The curriculum includes required courses in mathematics and the physical sciences that ensure a firm scientific background. The advanced departmental courses provide specialization. Required courses in the humanities and social sciences give students the social, ethical and ecological awareness needed in their profession. The courses are designed with the prerequisite structure in mind so that students have to draw from previously acquired knowledge to successfully complete upper level course requirements.

The engineering design experience is interwoven in the curriculum throughout the students’ four years of study.

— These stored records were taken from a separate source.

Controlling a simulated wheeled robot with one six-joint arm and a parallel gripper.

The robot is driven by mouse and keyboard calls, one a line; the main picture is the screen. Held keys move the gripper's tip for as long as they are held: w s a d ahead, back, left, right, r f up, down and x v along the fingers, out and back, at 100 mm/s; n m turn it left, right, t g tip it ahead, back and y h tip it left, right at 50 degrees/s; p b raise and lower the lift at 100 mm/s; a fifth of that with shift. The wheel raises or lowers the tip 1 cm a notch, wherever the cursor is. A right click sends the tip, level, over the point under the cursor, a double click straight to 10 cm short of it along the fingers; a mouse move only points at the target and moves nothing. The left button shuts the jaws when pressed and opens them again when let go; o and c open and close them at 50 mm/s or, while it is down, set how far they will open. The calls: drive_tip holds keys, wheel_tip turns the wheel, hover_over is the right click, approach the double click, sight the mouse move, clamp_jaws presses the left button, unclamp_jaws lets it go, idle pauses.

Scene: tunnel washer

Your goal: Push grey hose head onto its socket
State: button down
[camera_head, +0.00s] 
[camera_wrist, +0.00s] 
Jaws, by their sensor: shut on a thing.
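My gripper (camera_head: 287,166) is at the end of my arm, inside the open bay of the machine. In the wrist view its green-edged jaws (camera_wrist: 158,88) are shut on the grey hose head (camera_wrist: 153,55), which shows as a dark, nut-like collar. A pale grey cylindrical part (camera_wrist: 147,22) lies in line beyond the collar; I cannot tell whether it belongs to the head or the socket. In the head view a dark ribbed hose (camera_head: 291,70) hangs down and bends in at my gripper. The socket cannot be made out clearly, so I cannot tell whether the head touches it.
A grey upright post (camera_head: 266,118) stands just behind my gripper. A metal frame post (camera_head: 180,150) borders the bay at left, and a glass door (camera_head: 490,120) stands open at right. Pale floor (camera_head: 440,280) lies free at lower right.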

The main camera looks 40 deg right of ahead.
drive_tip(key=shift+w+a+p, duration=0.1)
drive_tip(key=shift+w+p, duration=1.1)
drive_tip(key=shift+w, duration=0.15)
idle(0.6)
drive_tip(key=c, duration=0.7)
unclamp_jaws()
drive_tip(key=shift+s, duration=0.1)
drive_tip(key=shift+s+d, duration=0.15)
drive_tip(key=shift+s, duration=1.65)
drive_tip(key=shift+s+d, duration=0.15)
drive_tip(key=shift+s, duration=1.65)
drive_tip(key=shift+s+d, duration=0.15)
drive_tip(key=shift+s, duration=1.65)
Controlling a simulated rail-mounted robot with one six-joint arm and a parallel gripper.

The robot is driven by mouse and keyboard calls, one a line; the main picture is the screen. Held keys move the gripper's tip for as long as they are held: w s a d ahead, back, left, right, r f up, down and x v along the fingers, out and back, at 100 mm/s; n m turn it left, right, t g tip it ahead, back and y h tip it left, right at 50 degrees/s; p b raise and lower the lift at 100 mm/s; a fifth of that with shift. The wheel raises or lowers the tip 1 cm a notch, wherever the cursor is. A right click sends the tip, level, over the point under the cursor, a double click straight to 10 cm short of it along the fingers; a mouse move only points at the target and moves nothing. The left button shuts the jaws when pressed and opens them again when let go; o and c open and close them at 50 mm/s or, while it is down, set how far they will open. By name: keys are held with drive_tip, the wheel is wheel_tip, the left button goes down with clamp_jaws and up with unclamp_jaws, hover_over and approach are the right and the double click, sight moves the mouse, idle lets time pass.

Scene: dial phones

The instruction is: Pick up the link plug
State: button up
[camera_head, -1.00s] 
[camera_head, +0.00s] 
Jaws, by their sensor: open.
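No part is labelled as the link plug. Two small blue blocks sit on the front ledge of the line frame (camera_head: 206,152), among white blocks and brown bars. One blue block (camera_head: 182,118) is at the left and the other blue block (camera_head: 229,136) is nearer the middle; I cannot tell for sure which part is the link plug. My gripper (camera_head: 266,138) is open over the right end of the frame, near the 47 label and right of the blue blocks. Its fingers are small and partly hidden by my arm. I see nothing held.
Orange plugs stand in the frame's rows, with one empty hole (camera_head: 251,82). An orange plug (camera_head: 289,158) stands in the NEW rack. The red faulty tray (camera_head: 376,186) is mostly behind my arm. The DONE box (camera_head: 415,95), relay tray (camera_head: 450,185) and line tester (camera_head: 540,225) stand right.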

  • Starting with EGN 114 Global Challenges Addressed by Engineering and Technology and EGN 123 Computing and Digital Solutions for the future students are given a broad introduction to Engineering. In addition they are introduced to a wide variety of topics in the digital realm including Python, Engineering graphics, Auto CAD, Excel, Tableau, Solid Works and AI applications.
  • The students then move on to take ISE 201 Work Design Systems where they perform work measurement projects in industry and determine the impact of productivity. This is applied in a semester project in industry which includes writing a reports and making oral presentations to management.
  • In the Spring of their Junior year, the students take ISE 363 Project Management for Engineers and they are exposed to techniques and tools in project management such as use of network flow and MS Project.
  • Students take ISE 380 Engineering Economic Analysis where they become aware of the impact of productivity on the economic and social well-being of industry and countries. The students are also introduced to basic models of decision making such as the formulation and evaluation of an economic strategy.
  • ISE 406 Computer-Aided Manufacturing introduces the students to product design in manufacturing and modern concepts of CAD/CAM/Automation.
  • ISE 441 Deterministic Models in Operations Research focuses on the formulation of linear programming problems and solutions by the simplex method. Related topics include sensitivity analysis, duality theory and network programming. Engineering applications are emphasized.
  • ISE 442 Stochastic Models in Operations Research focuses on basic concepts and techniques of random processes that are used to develop models for a variety of engineering and managerial problems. Topics include the Poisson Process, Markov chains, renewal theory, queuing models, and reliability.
  • ISE 465 Inventory and Supply Chain Management provides a thorough treatment of modern production and inventory management policies, and their ramifications on supply chain management. ISE 568 Facilities Planning and Logistics focuses on the analysis and design of production and service facilities, warehousing, and logistics.
  • ISE 224 Python for Engineers will introduce programming and coding as a tool for analysis of industry systems. Theory and applications of decision support systems in industrial engineering are covered in ISE 524 Decision Support Systems in Industrial Engineering . The topics include the study of model-based data-based, knowledge-based, and communication-based decision support systems.
  • In ISE 557 Ergonomics and Human Factors Engineering both laboratory projects and real-world projects are designed, discussed, and conducted.
  • Industry based projects are embedded into several other courses such as ISE 512 Quality Management Systems and ISE 547 Simulation Modeling and Systems Analysis.
  • ISE 494 Senior Design Project is a capstone project course where the students pool all of their knowledge and previous design experience into one major project integrating all components of the curriculum together. These projects are usually industry-based. Students prepare written and oral presentations. These presentations are made before top management or engineers of the organization where the projects were conducted in the presence of the faculty representatives from the department.

Real world projects are an integral part of most junior and senior level courses. In these courses, communication is emphasized through requirements for oral presentation and written technical reports. This experience provides the graduates with valuable industrial experience and communications skills while studying at the University of Miami.

The teaching laboratories meet current program needs and are constantly being improved. Equipment and experiments are geared to provide instruction in the areas of production system design, work methods and measurement, human factors engineering, manufacturing processes, computer applications in industrial engineering and operations research.